The share of these two sectors in total import bill reached to 45 per cent this year from 42 per cent last year making the country dependent on imports of these items, showed Pakistan Bureau of Statistics data issued on Thursday.


In absolute terms, the July-December import bill of these commodities reached to $10.203 billion as against $8.148 billion the same period last fiscal year.


Statistics showed the oil import bill reached $7.602 billion in the July-Dec period, up by 39.73 per cent from $5.441 billion over the last year.

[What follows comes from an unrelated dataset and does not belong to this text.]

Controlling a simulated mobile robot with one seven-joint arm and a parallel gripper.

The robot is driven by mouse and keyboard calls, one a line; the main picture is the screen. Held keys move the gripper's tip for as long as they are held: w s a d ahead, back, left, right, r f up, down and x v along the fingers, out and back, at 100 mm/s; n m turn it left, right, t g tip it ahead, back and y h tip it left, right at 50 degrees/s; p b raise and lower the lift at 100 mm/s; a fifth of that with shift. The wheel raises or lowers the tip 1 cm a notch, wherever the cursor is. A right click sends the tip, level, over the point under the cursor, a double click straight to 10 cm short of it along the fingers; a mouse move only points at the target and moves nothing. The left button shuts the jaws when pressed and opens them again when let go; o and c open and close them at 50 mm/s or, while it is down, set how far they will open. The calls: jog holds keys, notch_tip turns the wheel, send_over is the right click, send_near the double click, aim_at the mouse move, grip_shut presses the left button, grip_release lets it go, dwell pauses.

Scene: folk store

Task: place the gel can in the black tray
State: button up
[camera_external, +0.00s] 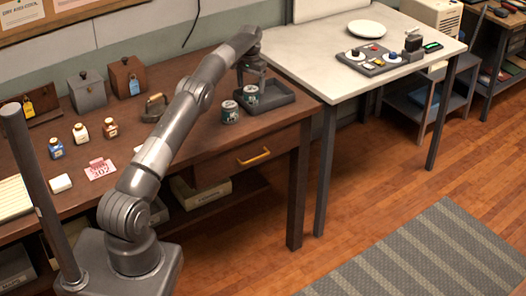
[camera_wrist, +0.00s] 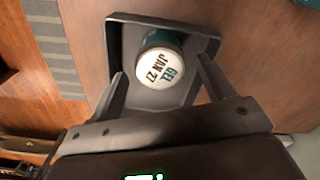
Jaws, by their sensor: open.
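In the external view this can (camera_external: 250,95) is at the left end of the tray (camera_external: 282,103). My gripper (camera_wrist: 162,74) is open, with a finger on each side of the can's lid in the wrist view and gaps between. In the external view my gripper (camera_external: 252,80) is just above the can; its fingertips are hard to make out.
A similar can (camera_external: 230,112) stands on the brown desk just left of the tray; its edge shows in the wrist view (camera_wrist: 306,2). Wooden and grey boxes, small bottles and a metal-handled object are further left. A white table (camera_external: 310,65) adjoins on the right.

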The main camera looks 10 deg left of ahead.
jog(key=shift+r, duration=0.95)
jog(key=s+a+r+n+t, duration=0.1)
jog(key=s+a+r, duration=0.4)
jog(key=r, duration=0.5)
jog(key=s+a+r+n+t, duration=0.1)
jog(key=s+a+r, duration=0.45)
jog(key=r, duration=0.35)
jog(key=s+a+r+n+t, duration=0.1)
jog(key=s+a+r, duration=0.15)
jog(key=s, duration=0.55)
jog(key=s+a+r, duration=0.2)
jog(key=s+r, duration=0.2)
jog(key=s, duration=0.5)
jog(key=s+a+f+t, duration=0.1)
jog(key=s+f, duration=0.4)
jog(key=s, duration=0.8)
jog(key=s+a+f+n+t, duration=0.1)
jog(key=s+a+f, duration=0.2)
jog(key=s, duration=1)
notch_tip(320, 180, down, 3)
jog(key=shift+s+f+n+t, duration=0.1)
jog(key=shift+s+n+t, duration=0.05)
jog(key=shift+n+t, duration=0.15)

This mainly reflects the spike in international oil prices.


Of these, the import of petroleum products reached $5.139 billion in the first six months, up by 52.11 per cent from $3.378 billion last year.


The surge in import of value-added petroleum products showed that Pakistani refineries were operating on low scale because of circular debt.


The import of crude oil was up by 19.45 per cent to $2.463 billion as against $2.062 billionthe same period last year. This increase was because of rising oil prices in international market. The depreciation of the rupee further added up the import value of oil during the period under review.


The food groups emerged second after oil in the import bill during the period under review to bridge the shortfall recorded in the local production of farm products as the floods destroyed the standing crops in Sindh province.


However, the import of some items witnessed a negative growth during the period under review. The import bill of eatables reached $2.601 billion in the first half of this fiscal year against $2.707 billion in the same period last year, reflecting a slight decrease of 3.90 per cent.


Within food group import, the major contribution came from edible oil, spices, tea and pulses. The edible oil import witnessed a substantial increase during the period under review in quantity, value and per value terms.


Falling international prices, strong domestic demand and cut in import duty encouraged import of palm oil which recorded a growth of 35.95 per cent in the first six months this year.


However, import of soybean oil declined 0.62 per cent this year.


However, imports of milk products, wheat, sugar, pulses witnessed a decline during the July-December period over the last year.